26.9.14

1. Dezembro foi o adicionar de novas páginas a um capítulo quase findado. Foi dois corações quentes e quatro mãos frias. Não pedi um amor, mas tu chegaste-me perto do Natal com a tua simpatia e distracção. Aceitei-te. Gostaste da maneira como falo e eu gostei de ti.

2. Janeiro foi um beijo roubado. Um café na esquina. Foi um passeio de mota depois da meia noite e entrar em casa pela janela. Um crepe de chocolate e um jogo de cartas. E o toque delicado, a medo, da tua mão na minha debaixo da mesa ou no banco do carro.

3. Fevereiro foi bombons de chocolate devorados no capot de um volvo antigo de frente para o mar.

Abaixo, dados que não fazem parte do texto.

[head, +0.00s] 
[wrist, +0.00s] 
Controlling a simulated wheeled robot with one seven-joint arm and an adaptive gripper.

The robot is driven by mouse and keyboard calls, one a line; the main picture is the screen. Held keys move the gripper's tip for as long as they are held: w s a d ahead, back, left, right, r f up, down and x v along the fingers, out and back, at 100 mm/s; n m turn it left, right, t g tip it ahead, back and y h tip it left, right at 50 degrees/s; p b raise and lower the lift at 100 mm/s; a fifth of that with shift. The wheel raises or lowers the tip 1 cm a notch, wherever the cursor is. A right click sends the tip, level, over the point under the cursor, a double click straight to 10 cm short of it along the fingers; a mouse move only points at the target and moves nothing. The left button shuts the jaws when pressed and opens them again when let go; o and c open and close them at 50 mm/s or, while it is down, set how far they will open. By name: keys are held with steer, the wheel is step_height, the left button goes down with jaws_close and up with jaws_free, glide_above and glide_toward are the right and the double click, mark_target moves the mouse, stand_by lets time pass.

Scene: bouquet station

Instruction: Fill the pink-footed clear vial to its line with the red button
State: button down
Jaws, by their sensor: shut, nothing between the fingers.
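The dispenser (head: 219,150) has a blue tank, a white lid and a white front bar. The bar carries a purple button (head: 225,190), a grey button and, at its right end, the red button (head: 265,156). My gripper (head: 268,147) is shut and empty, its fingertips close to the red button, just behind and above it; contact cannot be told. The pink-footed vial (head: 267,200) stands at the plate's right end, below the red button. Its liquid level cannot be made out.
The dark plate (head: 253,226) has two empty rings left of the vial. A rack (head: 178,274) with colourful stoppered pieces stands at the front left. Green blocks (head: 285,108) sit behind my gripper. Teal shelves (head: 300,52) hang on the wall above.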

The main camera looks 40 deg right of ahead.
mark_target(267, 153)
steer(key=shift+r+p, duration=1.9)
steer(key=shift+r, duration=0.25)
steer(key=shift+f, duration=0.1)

Foi o francês que me ensinaste. Foi palavras bonitas. A vontade do mar e do céu em transpor a linha do horizonte e serem um só. Foi madrugadas no sofá de alguém a partilhar calor e beijinhos na testa.

4. Março foi receber o amor no correio, num envelope lacrado. Foi o adeus ao racional. O quase-meu. As cartas escritas ao som de Ella Fitzgerald e Louis Armstrong. O querer trazer-te em mim. O querer que me levasses em ti. Foi três dedos de conversa a poucos quilómetros de casa e as beatas de cigarro que beijavas antes de me beijar. Foi descobrir que a nicotina me sabia bem. Que afinal, a queria em mim.

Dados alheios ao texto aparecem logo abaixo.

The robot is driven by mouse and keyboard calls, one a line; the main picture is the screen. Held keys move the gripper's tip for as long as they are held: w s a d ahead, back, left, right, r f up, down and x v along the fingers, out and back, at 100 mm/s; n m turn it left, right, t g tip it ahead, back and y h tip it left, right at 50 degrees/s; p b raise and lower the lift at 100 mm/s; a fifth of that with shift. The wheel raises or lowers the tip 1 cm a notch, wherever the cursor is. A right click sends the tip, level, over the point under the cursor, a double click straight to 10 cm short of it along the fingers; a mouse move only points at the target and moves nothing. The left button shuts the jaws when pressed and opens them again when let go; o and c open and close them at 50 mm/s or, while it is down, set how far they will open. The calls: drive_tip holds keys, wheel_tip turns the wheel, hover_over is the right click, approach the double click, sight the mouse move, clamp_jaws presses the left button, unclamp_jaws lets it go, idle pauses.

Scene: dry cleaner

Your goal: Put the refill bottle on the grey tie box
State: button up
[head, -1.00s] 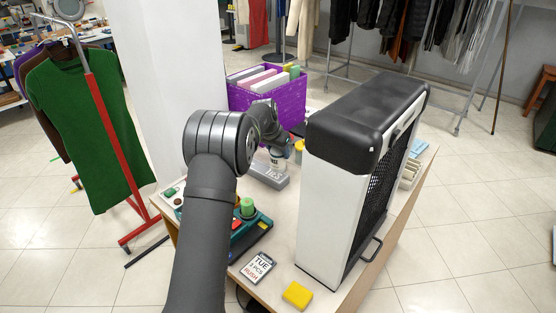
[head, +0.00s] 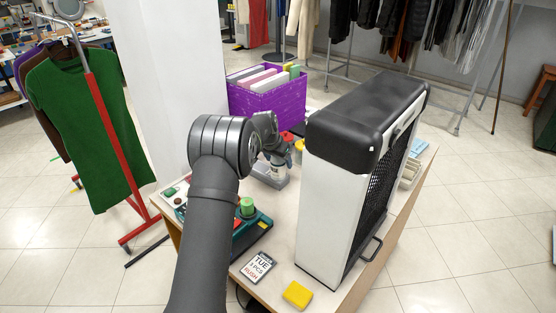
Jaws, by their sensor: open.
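The grey tie box (head: 266,177) lies on the table behind my arm, partly hidden by it. A small pale bottle with a dark-printed label, which looks like the refill bottle (head: 278,168), appears upright at the box's top. Whether its base rests fully on the box is too small to tell. My gripper (head: 280,154) is open, right at the bottle's upper part. The fingers are small and partly hidden, so I cannot tell whether they touch the bottle.
A tall white-and-black appliance (head: 325,215) stands close on the right. A purple bin of folders (head: 283,103) is behind. A yellow jar (head: 299,151) and a red-topped item (head: 287,136) are near my gripper. A teal device (head: 250,235), a sign (head: 257,267) and a yellow block (head: 297,294) lie in front.

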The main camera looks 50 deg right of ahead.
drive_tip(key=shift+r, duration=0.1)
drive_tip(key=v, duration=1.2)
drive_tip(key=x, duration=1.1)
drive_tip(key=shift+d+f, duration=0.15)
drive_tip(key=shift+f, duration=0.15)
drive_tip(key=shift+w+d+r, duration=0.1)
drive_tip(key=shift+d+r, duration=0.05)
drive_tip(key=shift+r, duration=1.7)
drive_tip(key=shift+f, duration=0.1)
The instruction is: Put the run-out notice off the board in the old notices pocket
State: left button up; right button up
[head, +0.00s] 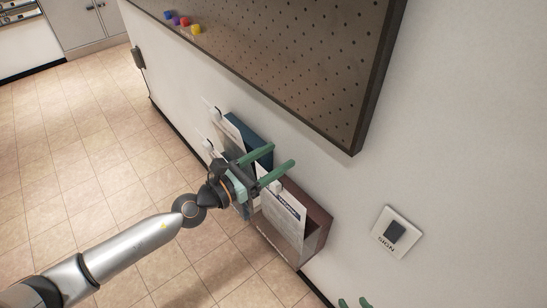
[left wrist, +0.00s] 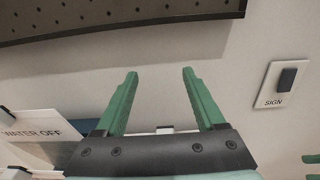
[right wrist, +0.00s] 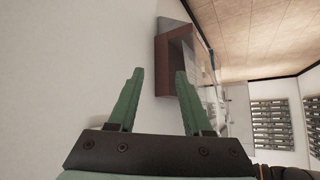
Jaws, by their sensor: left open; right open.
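The dark pegboard (head: 300,70) hangs on the wall, and no notice shows on its visible part. Below it are a blue pocket (head: 252,135) and a dark red-brown pocket (head: 318,222). A white printed paper (head: 284,217) stands at the brown pocket's front. A "WATER OFF" paper (left wrist: 35,132) shows in the left wrist view. I cannot read which pocket is for old notices. My left gripper (head: 282,155) is open and empty, in front of the pockets. My right gripper (head: 354,303) is open and empty, right of the brown pocket, which also shows in the right wrist view (right wrist: 176,52).
Blue, red and yellow pins (head: 184,21) sit along the board's lower left edge. A switch plate marked "SIGN" (head: 397,232) is on the wall at right. A grey cabinet (head: 85,25) stands far back left. The tiled floor at left is clear.

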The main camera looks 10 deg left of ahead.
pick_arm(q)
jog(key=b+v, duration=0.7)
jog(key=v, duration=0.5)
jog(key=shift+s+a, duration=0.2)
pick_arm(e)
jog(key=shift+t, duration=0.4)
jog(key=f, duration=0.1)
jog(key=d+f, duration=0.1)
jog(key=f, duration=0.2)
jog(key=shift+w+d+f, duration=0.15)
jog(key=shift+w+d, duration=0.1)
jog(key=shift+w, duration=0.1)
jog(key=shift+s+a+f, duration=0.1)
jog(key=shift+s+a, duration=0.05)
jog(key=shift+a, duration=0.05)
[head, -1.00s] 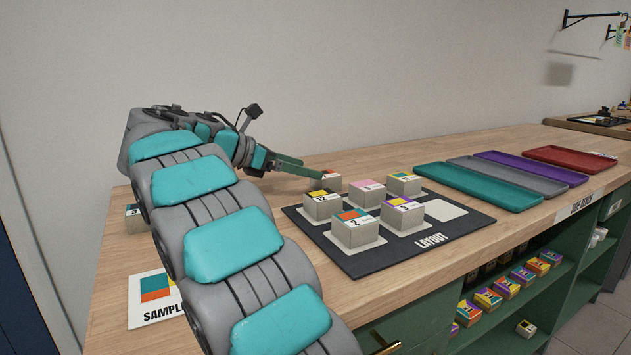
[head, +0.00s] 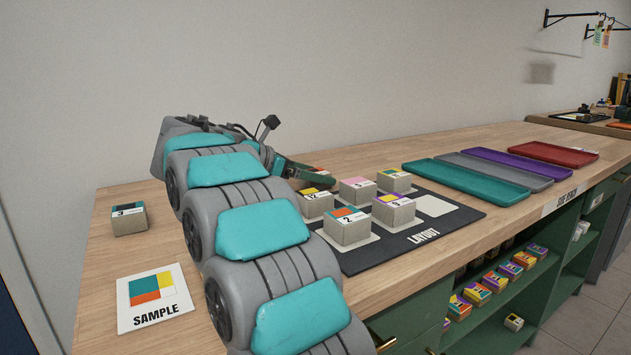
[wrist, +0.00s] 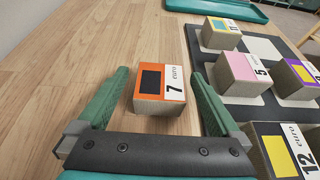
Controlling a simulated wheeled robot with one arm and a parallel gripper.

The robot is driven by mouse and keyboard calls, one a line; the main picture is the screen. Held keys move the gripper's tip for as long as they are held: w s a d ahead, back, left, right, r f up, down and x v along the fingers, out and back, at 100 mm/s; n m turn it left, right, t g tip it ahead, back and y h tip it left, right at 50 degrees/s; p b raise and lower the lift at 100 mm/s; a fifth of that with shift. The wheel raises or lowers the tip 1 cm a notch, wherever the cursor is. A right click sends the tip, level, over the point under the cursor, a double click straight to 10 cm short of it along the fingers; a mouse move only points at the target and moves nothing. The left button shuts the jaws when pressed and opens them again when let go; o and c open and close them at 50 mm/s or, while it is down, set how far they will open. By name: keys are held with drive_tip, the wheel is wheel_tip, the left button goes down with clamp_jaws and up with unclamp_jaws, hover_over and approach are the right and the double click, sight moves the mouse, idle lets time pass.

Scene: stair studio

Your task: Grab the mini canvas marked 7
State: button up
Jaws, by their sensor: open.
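The mini canvas marked 7 (wrist: 160,88) is a grey block with an orange top, a dark square and a white strip reading "7 euro". In the wrist view it stands on the wooden top between the two green fingers of my gripper (wrist: 160,76). The fingers are open, one on each side, with a gap at the left finger; the right finger is close to the block, and I cannot tell whether it touches. In the head view my gripper (head: 312,176) is behind the layout blocks, and canvas 7 is mostly hidden.
The black layout mat (head: 440,228) is right of canvas 7 and carries several blocks, including 12 (head: 315,203), 2 (head: 347,228) and pink 5 (head: 357,190). Another block (head: 129,218) and the sample card (head: 155,297) lie left. Trays, including a teal one (head: 465,184), lie farther right.

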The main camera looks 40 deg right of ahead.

5. Abril foi uma cama feita num estrado de amor com lençóis de ternura no meio do nada. Foi pele com pele, e poesia. Foi cuidado e paciência e um carinho tão vasto que podia curar o mundo. Abril foi amor, por amor, com amor. Foi descobrir e beijar-te os medos e os poros. Foi receber-te e aceitar-te em mim como se cá pertencesses. Corpo e coração.

6. Maio foi flores. Flores pelo campo, pelo meu vestido, pelo meu coração. Foi fim de ciclos. Foi passeios de jipe sem capota na 125 ao final da tarde. Foi álcool no sangue e tiago bettencourt ao ouvido. Foi amor numa praia deserta, de coração cheio. Foi aprender que viver com fogo na garganta é quase melhor do que viver com flores ao peito.

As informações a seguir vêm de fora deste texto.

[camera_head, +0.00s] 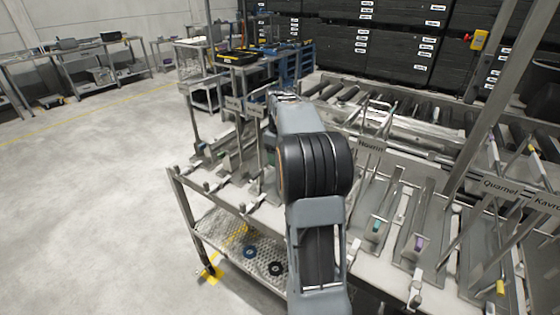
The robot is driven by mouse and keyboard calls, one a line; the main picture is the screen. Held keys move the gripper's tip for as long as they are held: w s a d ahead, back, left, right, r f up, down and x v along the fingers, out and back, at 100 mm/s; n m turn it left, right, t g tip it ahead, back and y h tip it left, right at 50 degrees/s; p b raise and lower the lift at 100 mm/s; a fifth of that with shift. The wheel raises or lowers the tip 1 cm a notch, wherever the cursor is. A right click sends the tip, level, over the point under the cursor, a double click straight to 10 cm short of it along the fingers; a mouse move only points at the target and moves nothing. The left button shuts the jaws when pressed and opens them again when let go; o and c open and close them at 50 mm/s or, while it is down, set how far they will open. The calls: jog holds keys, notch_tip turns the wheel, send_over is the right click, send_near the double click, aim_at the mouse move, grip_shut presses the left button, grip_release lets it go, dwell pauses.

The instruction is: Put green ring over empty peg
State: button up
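A small teal-green piece (376,225), possibly the green ring, sits on a slanted metal rack to the right of my arm. It is too small to tell whether it goes around a peg. Short pegs with pale ends stick out along the bench front; one bare-looking peg (252,204) is left of my arm, and another (416,287) is at the lower right. Another greenish patch (271,156) shows partly behind my arm. My arm reaches forward through the middle of the view. My gripper cannot be made out beyond it.
A purple piece (418,243) and a yellow piece (500,287) sit on racks to the right. A blue disc (250,252) and a black disc (276,268) lie on the perforated lower shelf. Upright posts and slanted bars crowd the bench. The floor (90,190) at left is clear.

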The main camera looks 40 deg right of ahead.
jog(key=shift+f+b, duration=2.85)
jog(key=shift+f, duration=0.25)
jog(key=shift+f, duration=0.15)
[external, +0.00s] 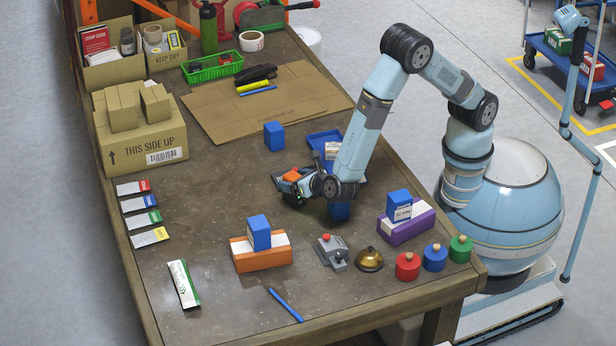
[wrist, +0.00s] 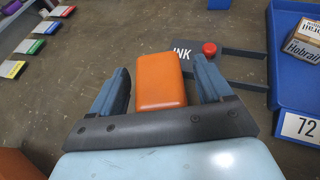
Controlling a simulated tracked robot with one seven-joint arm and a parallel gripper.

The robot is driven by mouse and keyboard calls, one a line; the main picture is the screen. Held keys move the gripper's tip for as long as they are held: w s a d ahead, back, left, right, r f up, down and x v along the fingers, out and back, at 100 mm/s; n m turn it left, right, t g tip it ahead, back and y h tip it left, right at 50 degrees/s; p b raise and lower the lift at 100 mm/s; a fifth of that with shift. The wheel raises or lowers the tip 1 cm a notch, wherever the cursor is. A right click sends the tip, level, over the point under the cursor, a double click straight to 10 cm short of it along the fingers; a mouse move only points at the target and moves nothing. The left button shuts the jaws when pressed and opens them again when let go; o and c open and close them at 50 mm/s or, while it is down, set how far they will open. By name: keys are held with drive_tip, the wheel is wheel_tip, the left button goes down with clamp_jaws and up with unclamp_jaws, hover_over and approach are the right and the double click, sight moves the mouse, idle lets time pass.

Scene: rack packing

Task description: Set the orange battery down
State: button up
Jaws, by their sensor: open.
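The orange battery (wrist: 160,82) lies between my gripper's two fingers in the wrist view, with a gap on each side. In the external view the battery (external: 291,175) shows as a small orange patch at my gripper (external: 298,187), low over the middle of the table. My gripper (wrist: 162,92) is open. The lower end of the battery is hidden behind the gripper's dark palm bar. I cannot tell for sure whether the battery's underside touches the table.
A dark INK-marked item with a red knob (wrist: 210,48) sits just beyond the battery. A blue tray (wrist: 284,88) holding small boxes stands to the right. Blue blocks stand nearby (external: 274,137), on an orange box (external: 262,260) and on a purple box (external: 410,228). Bare table (external: 215,205) lies left.

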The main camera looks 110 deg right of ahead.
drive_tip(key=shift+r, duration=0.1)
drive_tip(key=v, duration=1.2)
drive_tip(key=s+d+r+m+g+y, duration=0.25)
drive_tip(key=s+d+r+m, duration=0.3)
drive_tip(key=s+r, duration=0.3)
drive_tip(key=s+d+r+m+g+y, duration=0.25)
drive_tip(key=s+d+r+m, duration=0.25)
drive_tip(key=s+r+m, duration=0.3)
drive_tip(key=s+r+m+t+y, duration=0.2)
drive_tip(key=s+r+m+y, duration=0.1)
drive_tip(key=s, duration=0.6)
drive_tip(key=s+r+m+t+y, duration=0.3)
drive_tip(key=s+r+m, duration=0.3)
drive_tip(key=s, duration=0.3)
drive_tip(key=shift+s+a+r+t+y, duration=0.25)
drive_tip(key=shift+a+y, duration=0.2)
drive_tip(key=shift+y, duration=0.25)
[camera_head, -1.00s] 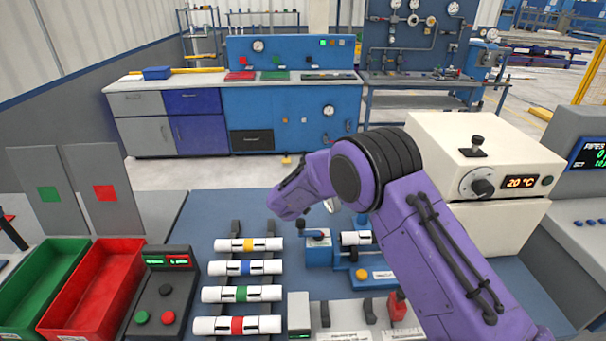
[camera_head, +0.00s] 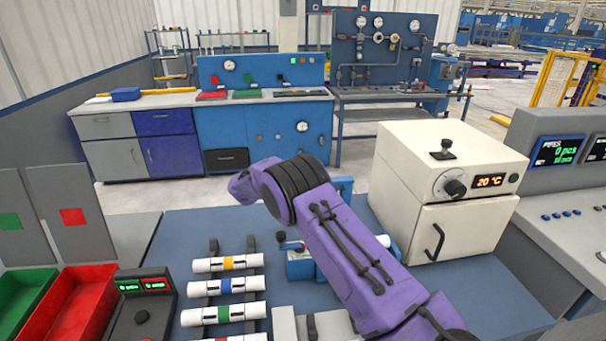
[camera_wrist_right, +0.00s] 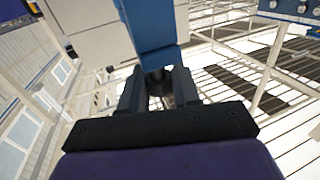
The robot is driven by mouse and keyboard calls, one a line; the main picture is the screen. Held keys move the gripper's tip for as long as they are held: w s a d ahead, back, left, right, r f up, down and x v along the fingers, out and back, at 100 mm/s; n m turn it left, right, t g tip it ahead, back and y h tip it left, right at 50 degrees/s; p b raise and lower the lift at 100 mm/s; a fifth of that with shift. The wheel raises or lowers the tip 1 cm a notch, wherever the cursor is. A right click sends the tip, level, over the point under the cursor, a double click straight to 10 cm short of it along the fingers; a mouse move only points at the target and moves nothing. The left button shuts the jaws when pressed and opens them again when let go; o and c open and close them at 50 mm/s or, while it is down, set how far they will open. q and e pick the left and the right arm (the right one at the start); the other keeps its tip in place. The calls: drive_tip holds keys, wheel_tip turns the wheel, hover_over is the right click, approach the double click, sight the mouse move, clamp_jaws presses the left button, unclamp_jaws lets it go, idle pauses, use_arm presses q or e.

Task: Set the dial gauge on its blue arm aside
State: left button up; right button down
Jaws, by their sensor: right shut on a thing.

7. Junho foi vontades. Compreensão. Foi conhecer a fundo e descobrir defeitos. Foi aceitá-los e valorizar as qualidades. Junho foram dias mais cheios, corações meio vazios. Foi querer mais disto, de ti. 

8. Julho foi vácuo. E dias sem nós. Foi procurar-te. Esperar-te. Foi desculpar-te por uma ausência pela qual nunca te desculpaste. Julho foi perceber que se quisesses cá estar, terias vindo. Foi um coração meio cheio e outro vazio.

9. Agosto foi saudade às duas da manhã e da tarde. Foi mãos trémulas na tua ausência. Foi amor esporádico, à pressa e em cima do joelho. Foi desconforto e estranheza. Foi uma procura desesperada do frio de Abril, e a triste noção de que só o calor existia agora. E queimou. Gostar-te ardeu nesses dias de agosto.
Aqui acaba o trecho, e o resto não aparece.